In Defense of Sliming
It’s the one and only Slimey Worm from Sesame Street!
When you write a new feature using a Test-Driven Development process you start out with a simple test, often creating an instance and calling a method on it:
If you are strictly following TDD, you’ll try to write the simplest code that could pass the test, so your first code that passes the test might look like this.
The code has no real logic, but it does pass the test, by just returning the expected value as a constant.
This technique, where you return a stopgap value that is not intended to be final just to pass a test, is called sliming. Well, Gary Bernhardt called it sliming in a Destroy All Software episode, and I picked it up. I have no idea where Gary got it.
If you are following some kind of “How to TDD” lesson (like, for example the one in Rails 4 Test Prescriptions), the tutorial may be kind of apologetic at this point. The author will often write something that boils down to “I know this seems silly, but it doesn’t take much time, so, just go ahead, and we’ll get past this and never speak of it again.”
One of the things that happens when you describe TDD in a tutorial is that spelling out each brief test and code session makes the process seem ridiculously long. A sequence that might take a minute to actually do takes much longer to describe, and makes TDD seem really expensive. Being a little deprecating about sliming is part of the handwaving that tries to explain that TDD isn’t that burdensome.
And somewhere in the handwaving and the slightly abashed eagerness to apologize for making the tutorial subject do something that might seem uncomfortable, we (and again, I mean, I) sometimes forget to explain why the sliming step is useful, and why it’s not just some weird tick that we saw Kent Beck do once.
That’s an excuse, I’m done apologizing for it. Sliming is great. It’s an often-essential often-overlooked part of the testing mindset.
There are a few things I like about the slimed test in an example like the above.
- Sliming allows a quick test of the structure of my proposed code separate from the logic of the code.
- Sliming is part of a mindset of encouraging me to find simple solutions that will quickly make my code pass.
- Sliming encourages me not to think of my solution as fixed, and therefore to write code that can easily be changed.
- Sliming encourages me to think about my test cases to find cases that will cover the problem space.
Plus, it’s fun. When you make a test pass with a slimed method, you (and again, especially if you are me) feel like you’ve gotten away with something. Sometimes, in workshops, when I first show a slimed method, people laugh out loud.
Why does sliming work? It encourages one of the biggest advantages of TDD: moving in small steps. Moving in small steps is good because small steps are usually easier than big steps, you often discover that you can solve your feature with less code than you thought.
The classic description of the TDD process goes something like this:
- Write a failing test
- Write the simplest code that makes the test pass (or alternately, clears the current error)
- Refactor
Then repeat, trying to find a new test that will fail.
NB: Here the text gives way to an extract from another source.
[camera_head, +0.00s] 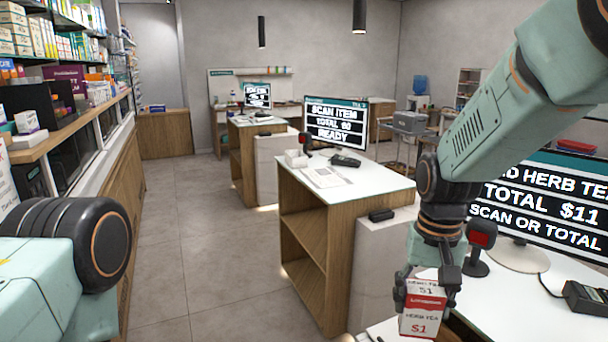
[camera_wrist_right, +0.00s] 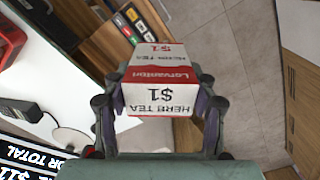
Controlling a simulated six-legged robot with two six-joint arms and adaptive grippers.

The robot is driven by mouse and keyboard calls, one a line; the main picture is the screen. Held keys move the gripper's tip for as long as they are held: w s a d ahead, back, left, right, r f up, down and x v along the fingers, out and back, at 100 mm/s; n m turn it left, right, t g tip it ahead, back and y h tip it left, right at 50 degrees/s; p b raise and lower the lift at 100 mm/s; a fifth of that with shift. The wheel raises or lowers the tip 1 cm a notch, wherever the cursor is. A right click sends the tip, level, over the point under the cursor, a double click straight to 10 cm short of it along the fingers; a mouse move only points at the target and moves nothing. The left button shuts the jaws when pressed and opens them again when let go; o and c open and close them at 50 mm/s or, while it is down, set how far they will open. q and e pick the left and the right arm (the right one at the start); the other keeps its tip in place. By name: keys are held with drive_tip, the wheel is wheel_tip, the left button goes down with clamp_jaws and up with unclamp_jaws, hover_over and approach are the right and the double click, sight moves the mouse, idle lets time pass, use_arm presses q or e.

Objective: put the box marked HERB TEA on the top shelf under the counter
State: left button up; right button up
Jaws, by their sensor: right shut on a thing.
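The box marked HERB TEA (camera_head: 423,310) is red and white with a $1 price, at the lower right of the head view. My right gripper (camera_head: 428,290) is shut on it and holds it near the left edge of the nearest white counter (camera_head: 500,310). In the right wrist view the box (camera_wrist_right: 160,92) sits upside down in the picture between both fingers of the gripper (camera_wrist_right: 160,105). The shelf under this near counter is hidden in the head view. My left gripper is not in view; only part of the left arm shows.
A screen (camera_head: 545,205) reading HERB TEA, total $11, and a small scanner (camera_head: 478,245) stand on the near counter. A second counter (camera_head: 345,190) with open wooden shelves stands beyond. Stocked shelves (camera_head: 60,40) line the left. The tiled aisle (camera_head: 190,230) is clear.

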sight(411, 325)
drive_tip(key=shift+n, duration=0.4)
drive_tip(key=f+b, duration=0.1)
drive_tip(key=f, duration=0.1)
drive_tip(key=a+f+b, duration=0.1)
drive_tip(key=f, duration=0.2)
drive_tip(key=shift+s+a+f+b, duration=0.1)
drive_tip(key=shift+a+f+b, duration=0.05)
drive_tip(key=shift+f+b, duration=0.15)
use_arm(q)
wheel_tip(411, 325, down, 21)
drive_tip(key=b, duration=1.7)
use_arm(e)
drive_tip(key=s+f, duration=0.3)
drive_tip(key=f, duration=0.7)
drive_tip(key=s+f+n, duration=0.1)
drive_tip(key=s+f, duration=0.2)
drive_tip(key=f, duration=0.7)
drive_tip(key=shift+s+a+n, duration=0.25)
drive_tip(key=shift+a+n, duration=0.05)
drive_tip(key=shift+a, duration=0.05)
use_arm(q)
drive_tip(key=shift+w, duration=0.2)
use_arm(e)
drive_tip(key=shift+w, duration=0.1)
This is a not a process that suggests that you spend 10 minutes setting up an end to end test, then spend three hours making it work. It’s a process that suggests much smaller, faster, loops. Less than fifteen minutes. If you can, less than a minute.
Which is where sliming comes in. If you look at the slimed method at the top of this post, the temptation is to say that it doesn’t prove anything. That’s not true. The test can fail. It fails if there is no PriceCalculator
class, it fails if the class can’t be initialized with an Item
, it fails if there is no calculate
method. (Sometimes, I’ll run the test in between each of these steps. Small step, quick test, verify you are on track.)
The slimed test verifies the API that I’ve set up. I can verify the API before I need to tests business logic, and I can do so quickly, using very little mental effort.
A lot of the benefit of TDD comes when you allow testing to guide you to solutions rather than imposing the solutions. The way you make this happen is by writing very simple code — what Sandi Metz and Katrina Owen call “Shameless Green” in 99 Bottles of OOP. Once you have the simple solution, you can then try to determine the abstractions needed for changeable code.
The slimed method isn’t forever. As soon as this test passes, I’m off writing the next test, which either has a different item as the argument or possibly has more then one item. Whichever it is, the slimed method is no longer the simplest way to make things pass, so I can start thinking about logic. But I can focus better on the logic, because I am only trying to make one change at a time.